What needs to be done: Tally the lines that include "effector". Output the number only.

Robot motion calls:
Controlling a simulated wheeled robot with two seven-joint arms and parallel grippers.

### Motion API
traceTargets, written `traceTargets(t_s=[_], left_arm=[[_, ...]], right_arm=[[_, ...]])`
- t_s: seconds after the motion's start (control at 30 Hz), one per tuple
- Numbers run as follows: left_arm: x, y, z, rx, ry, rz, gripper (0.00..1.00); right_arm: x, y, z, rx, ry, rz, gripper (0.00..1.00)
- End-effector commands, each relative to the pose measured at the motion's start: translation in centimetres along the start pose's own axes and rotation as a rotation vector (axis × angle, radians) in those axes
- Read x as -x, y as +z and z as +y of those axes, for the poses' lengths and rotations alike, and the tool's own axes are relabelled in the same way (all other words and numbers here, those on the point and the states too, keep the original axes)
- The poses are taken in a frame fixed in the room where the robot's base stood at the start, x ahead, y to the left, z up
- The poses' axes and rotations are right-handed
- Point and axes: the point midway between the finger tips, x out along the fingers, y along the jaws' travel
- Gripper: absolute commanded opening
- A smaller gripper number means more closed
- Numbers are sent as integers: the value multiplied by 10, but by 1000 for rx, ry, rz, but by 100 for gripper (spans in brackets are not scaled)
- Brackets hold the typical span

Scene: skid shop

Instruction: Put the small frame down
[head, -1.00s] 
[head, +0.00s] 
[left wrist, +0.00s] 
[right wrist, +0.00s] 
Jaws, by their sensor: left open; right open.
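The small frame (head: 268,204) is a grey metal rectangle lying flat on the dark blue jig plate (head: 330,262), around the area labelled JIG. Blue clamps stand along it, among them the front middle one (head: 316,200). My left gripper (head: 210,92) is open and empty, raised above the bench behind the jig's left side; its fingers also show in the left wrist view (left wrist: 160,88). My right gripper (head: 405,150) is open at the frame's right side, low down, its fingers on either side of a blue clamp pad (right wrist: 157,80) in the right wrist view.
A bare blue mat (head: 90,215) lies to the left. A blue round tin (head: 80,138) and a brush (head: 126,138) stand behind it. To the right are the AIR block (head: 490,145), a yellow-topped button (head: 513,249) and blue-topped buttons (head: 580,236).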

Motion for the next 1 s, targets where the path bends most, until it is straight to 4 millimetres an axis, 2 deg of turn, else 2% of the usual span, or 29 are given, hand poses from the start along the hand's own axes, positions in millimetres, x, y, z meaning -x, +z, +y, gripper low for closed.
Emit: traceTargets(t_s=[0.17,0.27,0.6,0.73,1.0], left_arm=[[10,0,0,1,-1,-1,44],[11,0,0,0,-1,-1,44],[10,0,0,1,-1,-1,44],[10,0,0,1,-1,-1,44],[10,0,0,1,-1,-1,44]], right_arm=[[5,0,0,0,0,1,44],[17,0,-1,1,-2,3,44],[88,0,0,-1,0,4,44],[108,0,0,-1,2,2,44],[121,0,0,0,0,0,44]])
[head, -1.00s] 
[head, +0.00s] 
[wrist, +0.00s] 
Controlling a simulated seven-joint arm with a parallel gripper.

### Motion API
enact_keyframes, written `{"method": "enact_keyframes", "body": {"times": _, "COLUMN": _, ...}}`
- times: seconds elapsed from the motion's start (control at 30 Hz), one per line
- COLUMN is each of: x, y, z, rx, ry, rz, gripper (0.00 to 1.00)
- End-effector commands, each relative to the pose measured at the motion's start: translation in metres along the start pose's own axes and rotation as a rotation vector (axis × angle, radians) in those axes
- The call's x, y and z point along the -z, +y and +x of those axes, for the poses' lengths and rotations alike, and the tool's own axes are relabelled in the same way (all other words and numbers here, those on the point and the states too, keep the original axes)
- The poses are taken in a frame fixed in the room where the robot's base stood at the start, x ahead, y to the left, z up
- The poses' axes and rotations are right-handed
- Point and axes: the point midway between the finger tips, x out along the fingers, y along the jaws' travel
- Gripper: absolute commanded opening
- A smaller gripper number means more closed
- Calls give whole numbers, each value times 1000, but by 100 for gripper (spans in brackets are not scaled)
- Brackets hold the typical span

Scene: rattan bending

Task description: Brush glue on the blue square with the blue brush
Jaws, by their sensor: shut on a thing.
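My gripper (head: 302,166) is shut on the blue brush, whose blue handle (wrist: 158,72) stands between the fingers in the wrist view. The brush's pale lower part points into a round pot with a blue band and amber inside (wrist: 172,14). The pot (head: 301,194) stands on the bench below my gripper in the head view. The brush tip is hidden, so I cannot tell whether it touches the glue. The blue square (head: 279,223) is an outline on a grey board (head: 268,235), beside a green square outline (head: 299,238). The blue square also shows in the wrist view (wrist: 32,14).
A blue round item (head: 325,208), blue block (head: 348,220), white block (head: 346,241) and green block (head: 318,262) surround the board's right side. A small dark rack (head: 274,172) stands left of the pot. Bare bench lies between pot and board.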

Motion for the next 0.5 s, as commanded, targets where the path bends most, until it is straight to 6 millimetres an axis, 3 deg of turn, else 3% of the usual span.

Response below: 2